Murray Pepper and Vicky Reynolds Pepper Distinguished Visiting Artists & Scholars Lecture Series
Tuesday, February 5, 4:15 pm – 5:30 pm
RECENT RUPTURE RADIO HOUR
(The East L.A. Dirigible Tapes)
Writer Sesshu Foster and artist Arturo Ernesto Romo, creators of the online ELA Guide and authors of forthcoming novel East Los Angeles Dirigible Air Transport Lines, discuss a decade of the practice of collaborative projects and community interventions, a life in the arts outside of institutionalization and the role of arts in community building.

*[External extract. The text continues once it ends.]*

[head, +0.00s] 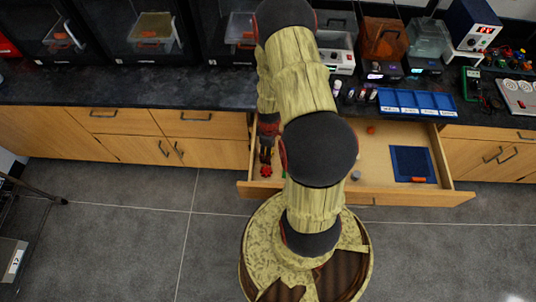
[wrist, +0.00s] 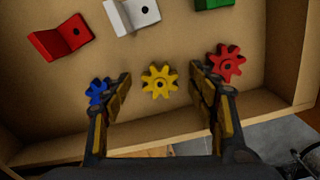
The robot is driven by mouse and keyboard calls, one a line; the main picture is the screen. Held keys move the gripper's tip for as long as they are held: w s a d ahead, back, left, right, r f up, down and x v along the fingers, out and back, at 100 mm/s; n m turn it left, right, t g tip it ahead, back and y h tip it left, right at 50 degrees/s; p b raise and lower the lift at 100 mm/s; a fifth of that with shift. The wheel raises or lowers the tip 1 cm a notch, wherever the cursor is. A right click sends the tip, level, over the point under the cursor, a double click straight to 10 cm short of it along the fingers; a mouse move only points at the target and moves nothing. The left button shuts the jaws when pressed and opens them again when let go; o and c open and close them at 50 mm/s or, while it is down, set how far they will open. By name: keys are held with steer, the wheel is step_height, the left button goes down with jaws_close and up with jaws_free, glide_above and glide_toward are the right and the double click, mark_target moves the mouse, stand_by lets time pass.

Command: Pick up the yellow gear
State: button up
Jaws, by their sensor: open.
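The yellow gear (wrist: 160,81) lies flat on the floor of an open wooden drawer (head: 408,197). In the wrist view it sits between and just beyond the fingertips of my gripper (wrist: 165,85), which is open and empty. A blue gear (wrist: 97,91) is partly hidden behind the left finger. A red gear (wrist: 226,62) lies just beyond the right finger. In the head view my gripper (head: 266,155) is over the left end of the drawer, with the red gear (head: 266,171) near it. The yellow gear cannot be made out there.
Red (wrist: 62,38), white (wrist: 132,12) and green (wrist: 213,3) pieces lie farther off in the drawer. A blue mat (head: 411,163) lies at the drawer's right. The dark counter (head: 130,90) above holds a blue tray (head: 416,103) and several machines. The drawer's wooden walls are close to my gripper.

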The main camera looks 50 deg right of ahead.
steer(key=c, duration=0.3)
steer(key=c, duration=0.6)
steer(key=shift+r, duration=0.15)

Sesshu Foster has taught composition and literature in East L.A. for 30 years. He’s also taught writing at the University of Iowa, CalArts, the Jack Kerouac School of Disembodied Poetics, Pomona College and UC Santa Cruz. His work has been published in numerous volumes, including the Oxford Anthology of Modern American Poetry. His most recent books are the hybrid text World Ball Notebook, City of the Future and the forthcoming East Los Angeles Dirigible Air Transport Lines, created with frequent collaborator Arturo Ernesto Romo.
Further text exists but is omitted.